┌─ THE INPUT

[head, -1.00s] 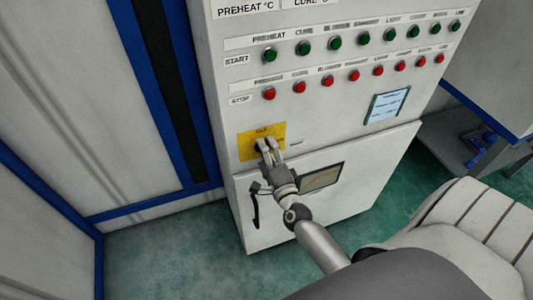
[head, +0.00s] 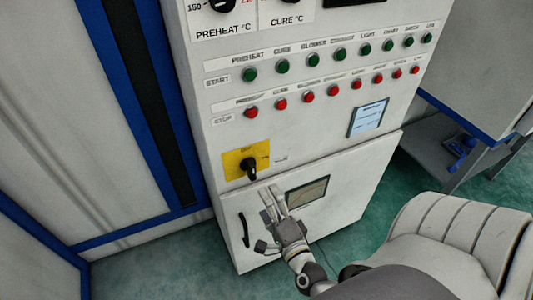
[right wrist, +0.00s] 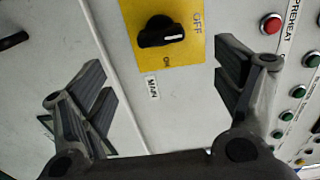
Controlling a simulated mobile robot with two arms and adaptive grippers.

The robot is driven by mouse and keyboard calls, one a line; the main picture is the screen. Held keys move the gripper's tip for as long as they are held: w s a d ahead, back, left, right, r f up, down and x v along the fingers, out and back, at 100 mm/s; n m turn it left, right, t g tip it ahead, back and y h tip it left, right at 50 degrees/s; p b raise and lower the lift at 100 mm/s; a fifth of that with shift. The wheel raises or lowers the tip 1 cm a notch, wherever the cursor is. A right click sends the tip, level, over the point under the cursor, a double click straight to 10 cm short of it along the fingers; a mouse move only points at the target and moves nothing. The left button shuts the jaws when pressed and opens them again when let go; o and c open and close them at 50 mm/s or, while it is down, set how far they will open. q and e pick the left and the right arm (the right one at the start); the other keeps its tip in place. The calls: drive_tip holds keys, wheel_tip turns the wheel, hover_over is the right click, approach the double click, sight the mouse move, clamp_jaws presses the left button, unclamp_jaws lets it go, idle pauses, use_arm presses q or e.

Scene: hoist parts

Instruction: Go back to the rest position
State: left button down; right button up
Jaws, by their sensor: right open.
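My right gripper (head: 273,203) is open and empty in the head view, just below and right of the black rotary switch (head: 251,167) and apart from it. The switch sits on a yellow plate (head: 234,161) on the cabinet front. In the right wrist view the open right gripper (right wrist: 166,68) shows its two fingers spread, with the switch (right wrist: 160,36) beyond them near the top. The switch's white mark points right in that view, toward the side with the OFF lettering. My left gripper is not in view.
The light grey control cabinet (head: 300,145) carries rows of green and red buttons above the switch. Its lower door has a black handle (head: 244,229) and a dark window (head: 307,192). A blue-edged panel stands left. Green floor (head: 150,265) is clear at lower left.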

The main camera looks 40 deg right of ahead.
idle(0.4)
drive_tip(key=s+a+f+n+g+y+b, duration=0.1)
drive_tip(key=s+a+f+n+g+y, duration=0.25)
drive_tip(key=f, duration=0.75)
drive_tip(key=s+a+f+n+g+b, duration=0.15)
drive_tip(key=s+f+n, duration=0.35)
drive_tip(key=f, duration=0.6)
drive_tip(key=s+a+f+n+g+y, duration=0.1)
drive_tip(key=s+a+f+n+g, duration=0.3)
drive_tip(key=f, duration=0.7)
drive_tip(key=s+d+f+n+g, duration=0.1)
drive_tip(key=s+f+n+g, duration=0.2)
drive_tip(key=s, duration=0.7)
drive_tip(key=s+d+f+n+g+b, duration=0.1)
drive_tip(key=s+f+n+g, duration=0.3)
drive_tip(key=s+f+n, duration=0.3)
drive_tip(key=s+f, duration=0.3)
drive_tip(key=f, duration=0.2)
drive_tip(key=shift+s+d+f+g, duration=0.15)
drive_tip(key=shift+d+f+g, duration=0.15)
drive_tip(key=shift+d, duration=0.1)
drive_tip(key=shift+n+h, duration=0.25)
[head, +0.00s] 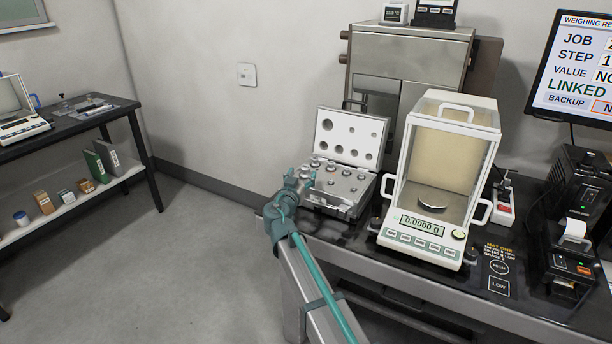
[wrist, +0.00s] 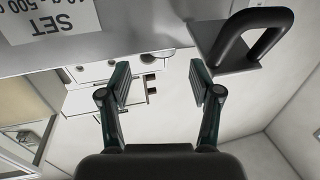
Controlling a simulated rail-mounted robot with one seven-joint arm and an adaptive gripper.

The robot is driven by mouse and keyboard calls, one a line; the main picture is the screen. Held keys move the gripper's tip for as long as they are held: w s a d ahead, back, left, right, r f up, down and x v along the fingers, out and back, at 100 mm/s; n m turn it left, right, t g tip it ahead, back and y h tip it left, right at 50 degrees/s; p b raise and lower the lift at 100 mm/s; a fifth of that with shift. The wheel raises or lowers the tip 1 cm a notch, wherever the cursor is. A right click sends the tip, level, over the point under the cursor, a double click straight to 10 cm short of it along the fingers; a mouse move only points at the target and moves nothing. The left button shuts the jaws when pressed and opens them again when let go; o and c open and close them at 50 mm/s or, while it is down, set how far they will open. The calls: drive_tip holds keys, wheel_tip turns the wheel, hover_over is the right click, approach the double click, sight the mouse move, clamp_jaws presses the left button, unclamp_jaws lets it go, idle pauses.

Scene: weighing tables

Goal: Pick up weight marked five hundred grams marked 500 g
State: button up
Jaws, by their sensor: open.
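An open weight case (head: 352,195) stands on the dark table, left of the balance. Several small silver weights (head: 345,172) sit in its lower half. Their markings are too small to read, so I cannot tell which is the 500 g one. My gripper (head: 304,178) is at the left side of the case, near the leftmost weights, and partly covers that corner. In the wrist view my gripper (wrist: 160,82) is open with nothing seen between its fingers. A grey panel with an upside-down label (wrist: 50,18) reading SET and 500 shows there, beside a black handle (wrist: 250,38).
A glass-sided balance (head: 432,200) reading 0.0000 g stands close right of the case. The case's raised lid (head: 350,128) with round recesses stands behind the weights. A metal cabinet (head: 410,55) is behind. A printer (head: 570,250) and monitor (head: 580,70) are at right.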

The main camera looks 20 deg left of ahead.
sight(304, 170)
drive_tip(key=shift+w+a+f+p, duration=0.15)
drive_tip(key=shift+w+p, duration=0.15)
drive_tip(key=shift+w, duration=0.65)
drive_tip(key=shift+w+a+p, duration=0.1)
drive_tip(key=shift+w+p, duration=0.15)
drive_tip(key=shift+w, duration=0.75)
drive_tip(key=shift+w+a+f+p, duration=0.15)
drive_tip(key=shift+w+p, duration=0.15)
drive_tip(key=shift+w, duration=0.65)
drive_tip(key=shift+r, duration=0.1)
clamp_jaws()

└─

STATED TASK:
Lines that include the word "simulated" are to be extracted from the data above.

RESULT:
Controlling a simulated mobile robot with two arms and adaptive grippers.
Controlling a simulated rail-mounted robot with one seven-joint arm and an adaptive gripper.

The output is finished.